I could clearly imagine an Ovenbird returning to its breeding grounds from the tropics, anticipating re-asserting its territory, only to find that its woodland had been leveled.

Fortunately, the landowner was willing to work with my organization to try to protect the land permanently.  The landowner delayed a sale until my organization could work with the state to secure open space funding.
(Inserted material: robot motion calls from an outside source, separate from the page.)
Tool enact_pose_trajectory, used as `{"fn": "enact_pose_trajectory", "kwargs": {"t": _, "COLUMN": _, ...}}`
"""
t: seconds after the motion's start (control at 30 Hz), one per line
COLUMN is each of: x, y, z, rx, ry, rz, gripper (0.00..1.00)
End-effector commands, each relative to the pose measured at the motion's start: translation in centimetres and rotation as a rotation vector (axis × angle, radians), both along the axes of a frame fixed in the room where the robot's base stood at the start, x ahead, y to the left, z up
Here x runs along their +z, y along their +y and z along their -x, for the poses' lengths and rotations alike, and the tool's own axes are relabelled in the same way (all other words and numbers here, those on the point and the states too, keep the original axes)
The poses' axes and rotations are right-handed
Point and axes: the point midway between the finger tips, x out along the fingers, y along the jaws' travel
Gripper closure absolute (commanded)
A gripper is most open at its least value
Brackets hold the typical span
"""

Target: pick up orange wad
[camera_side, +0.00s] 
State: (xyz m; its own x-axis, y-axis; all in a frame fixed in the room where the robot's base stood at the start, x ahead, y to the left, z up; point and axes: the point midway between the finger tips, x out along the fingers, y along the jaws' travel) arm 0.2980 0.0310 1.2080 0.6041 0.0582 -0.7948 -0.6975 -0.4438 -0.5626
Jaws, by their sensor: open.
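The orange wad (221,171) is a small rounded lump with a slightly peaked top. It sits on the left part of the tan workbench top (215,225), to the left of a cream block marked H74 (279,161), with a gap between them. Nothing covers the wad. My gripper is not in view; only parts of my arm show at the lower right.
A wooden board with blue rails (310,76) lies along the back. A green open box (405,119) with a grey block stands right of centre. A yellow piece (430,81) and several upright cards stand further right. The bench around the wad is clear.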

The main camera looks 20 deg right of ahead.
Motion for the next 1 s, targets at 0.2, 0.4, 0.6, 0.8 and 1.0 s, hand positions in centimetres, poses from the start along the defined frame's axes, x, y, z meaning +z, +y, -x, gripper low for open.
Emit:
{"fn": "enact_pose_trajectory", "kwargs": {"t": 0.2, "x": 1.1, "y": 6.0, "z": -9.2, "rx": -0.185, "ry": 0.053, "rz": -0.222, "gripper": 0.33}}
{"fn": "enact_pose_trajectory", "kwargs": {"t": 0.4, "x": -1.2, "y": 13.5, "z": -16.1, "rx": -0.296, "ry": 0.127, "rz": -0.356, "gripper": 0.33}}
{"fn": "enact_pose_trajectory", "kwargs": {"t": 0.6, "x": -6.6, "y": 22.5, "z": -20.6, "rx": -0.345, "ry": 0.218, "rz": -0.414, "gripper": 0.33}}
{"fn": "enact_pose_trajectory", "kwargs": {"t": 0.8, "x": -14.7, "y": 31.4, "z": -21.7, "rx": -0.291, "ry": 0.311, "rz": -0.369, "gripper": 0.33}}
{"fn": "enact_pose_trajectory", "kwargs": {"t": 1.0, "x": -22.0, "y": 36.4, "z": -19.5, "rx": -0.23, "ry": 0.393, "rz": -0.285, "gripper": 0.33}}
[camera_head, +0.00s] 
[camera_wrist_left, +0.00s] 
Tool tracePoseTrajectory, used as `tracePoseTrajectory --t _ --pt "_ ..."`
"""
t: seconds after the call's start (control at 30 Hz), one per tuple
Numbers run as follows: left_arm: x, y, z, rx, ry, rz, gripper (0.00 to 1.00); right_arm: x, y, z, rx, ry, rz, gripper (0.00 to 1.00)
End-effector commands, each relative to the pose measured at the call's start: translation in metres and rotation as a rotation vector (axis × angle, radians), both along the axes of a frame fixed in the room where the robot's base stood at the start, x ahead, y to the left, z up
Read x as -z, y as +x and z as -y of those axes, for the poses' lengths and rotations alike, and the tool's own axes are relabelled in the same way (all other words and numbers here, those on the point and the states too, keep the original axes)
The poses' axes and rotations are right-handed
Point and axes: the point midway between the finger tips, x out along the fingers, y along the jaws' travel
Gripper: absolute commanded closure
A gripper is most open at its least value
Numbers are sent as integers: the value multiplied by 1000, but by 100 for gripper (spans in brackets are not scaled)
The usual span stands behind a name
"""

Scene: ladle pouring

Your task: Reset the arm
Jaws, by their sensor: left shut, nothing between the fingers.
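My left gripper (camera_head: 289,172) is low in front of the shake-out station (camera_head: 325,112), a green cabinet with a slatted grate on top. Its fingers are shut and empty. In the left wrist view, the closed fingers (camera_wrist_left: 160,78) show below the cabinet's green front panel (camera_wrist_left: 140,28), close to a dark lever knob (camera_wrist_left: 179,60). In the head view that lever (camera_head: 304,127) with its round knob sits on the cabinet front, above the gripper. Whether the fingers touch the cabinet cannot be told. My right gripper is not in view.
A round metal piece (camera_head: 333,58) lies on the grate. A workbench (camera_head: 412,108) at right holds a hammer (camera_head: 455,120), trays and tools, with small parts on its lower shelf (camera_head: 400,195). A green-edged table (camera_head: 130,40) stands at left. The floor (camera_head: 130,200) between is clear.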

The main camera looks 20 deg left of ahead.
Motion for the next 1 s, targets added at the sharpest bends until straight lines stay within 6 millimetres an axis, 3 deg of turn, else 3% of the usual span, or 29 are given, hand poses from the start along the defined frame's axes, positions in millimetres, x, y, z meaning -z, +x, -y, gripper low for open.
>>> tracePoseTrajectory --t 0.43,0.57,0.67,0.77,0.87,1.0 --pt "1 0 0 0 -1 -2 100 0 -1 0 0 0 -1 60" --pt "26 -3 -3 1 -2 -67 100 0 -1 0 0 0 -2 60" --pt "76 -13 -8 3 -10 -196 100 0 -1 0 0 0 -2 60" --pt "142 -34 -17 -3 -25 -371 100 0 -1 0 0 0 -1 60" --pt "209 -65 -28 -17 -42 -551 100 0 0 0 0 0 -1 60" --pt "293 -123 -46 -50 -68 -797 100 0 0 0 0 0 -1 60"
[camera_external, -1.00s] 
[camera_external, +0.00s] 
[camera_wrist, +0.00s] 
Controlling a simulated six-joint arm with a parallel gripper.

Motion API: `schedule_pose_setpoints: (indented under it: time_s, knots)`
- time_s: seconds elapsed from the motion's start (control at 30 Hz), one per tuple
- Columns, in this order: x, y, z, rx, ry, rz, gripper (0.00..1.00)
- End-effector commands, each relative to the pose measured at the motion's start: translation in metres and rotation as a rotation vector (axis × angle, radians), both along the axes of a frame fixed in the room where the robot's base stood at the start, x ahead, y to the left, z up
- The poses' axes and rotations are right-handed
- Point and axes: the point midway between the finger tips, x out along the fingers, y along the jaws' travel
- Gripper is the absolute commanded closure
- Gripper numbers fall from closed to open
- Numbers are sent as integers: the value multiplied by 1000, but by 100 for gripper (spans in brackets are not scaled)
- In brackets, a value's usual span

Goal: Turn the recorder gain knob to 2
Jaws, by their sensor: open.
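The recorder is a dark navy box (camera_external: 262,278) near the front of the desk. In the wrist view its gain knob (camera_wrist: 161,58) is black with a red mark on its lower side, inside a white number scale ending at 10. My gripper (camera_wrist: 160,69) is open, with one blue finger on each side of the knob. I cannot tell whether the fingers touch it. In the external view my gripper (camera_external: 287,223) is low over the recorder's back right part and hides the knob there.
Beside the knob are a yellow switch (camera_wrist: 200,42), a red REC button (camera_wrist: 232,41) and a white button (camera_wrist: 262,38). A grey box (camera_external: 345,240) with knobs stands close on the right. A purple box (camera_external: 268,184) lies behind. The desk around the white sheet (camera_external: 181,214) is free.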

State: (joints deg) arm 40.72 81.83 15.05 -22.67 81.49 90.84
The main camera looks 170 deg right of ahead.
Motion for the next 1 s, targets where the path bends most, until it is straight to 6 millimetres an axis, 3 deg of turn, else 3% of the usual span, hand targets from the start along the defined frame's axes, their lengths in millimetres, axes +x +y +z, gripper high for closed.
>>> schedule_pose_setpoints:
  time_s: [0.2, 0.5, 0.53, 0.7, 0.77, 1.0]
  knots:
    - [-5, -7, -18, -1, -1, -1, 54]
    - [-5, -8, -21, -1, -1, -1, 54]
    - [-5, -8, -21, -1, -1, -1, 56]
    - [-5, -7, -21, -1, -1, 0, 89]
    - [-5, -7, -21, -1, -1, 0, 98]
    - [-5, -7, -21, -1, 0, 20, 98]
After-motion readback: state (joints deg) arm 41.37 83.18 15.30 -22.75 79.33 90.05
When the landowner finally sold the land to my organization on Tuesday afternoon, February 21, I practically leapt for joy knowing that one Ovenbird pair evermore would have a place to raise its brood.


Jain said...

And I practically leapt for joy when I read your last paragraph.

robin andrea said...

This is such a wonderful story! Thank you for your perseverance and attention. It's going to take that kind of energy to save what is left of our planet. Nice to see a new post here. Welcome back.

Scott said...

Jain: Great to hear from you; I hope you're doing well. Actually, leaping for joy was an understatement. This acquisition was one of the high points of my career, despite the fact that the property was so small. In some ways it was a real repudiation of what I have been trying to accomplish, and it was great to have my board of directors' commitment, too. In fact, by the time I had finished cajoling them, my board was willing to swing for the whole amount even if the sate hadn't come through with 50% of the $475,000 purchase price.

Scott said...

Robin Andrea: Thank you for your supportive encouragement. There's not much land remaining for protection around my preserve, and it's very expensive when it does become available. I'm actually meeting with a woman who owns 20 acres adjacent to my preserve tomorrow; she may be interested in placing a conservation easement on her property; let's keep our fingers crossed. Unfortunately, she doesn't have the resources to properly maintain her property so, while there's only one residence on the land, the rest of the tract is actually pretty devastated by invasive plants.

I haven't been posting much because I haven't been doing much that is worthy of posting. I used to report fairly frequently on walks that Kali and I take, but she hurt her leg in December and we've been somewhat limited by her immobility; she's getting better though, gradually. Also, I used to post about the field trips that my restoration classes took, but they are always the same trips so I don't feel inclined to post similar reports year after year. Kali and I are thinking about a busman's holiday in Scotland in May; perhaps then I'll be inspired.

Mark P said...

I tried to comment earlier but if must not have worked. I was happy to read about the success with saving that land. Victories like that seem to be hard to come by, and anything positive is a great encouragement these days.

i was wondering why no new comments for so long. I sometimes find myself struggling to get a decent post out (assuming any are really decent).

Scott said...

Mark: Thank you for your comment, and especially your remark about how little positivity there seems to be in the world right now. A few weeks ago, "American Experience" on PBS broadcast a 2-hour biography about Rachael Carson. Now...I have been doing my job for nearly 30 years, and I'm pretty jaded, cynical and burned-out (retirement in 14 months!). But, at two points during the program, I found myself energized, inspired, and hopeful; this feeling just came over me and it was like I was my previous, younger self again--it was a great feeling. Unfortunately, it passed and I'm my same old grumpy self again.

As for not posting, please refer to my comment to Robin Andrea; Kali and I just haven't been doing much that warrants a post, unfortunately. I do have an idea for a philosophical post; stay tuned.

Bobo Uzala said...

Sorry Scott - You are not allowed to retire, didn't you get the memo from the committee? Seriously, thanks for all the hard word for soo many years!!! You've been an inspiration to me as I walk the woods and know they are being cared for and protected. I actually miss the more wild character of the watershed from 25-30 years ago but the work you and your team have been doing in protection and restoration has not gone unnoticed. Now, if we could only tear up the Pennypack "trail" and put the rails back, I would be less grumpy!

Scott said...

Bobo: Thanks for your endorsement of the work we've been doing in the preserve. I tend to agree with you about the "wilder" nature of the preserve 25 years ago; when I go for walks on the trail system, it seems like there's clearing and work going on everywhere. I hope that this is short-term disruption for "permanent" improvement in the preserve. I'm of two minds about the Pennypack Trail. I use, enjoy and like it a lot, but it certainly has "tamed" a large section of the preserve. Trail users' behavior has been better than I anticipated; most people do not venture off the trail and invade the natural areas alongside.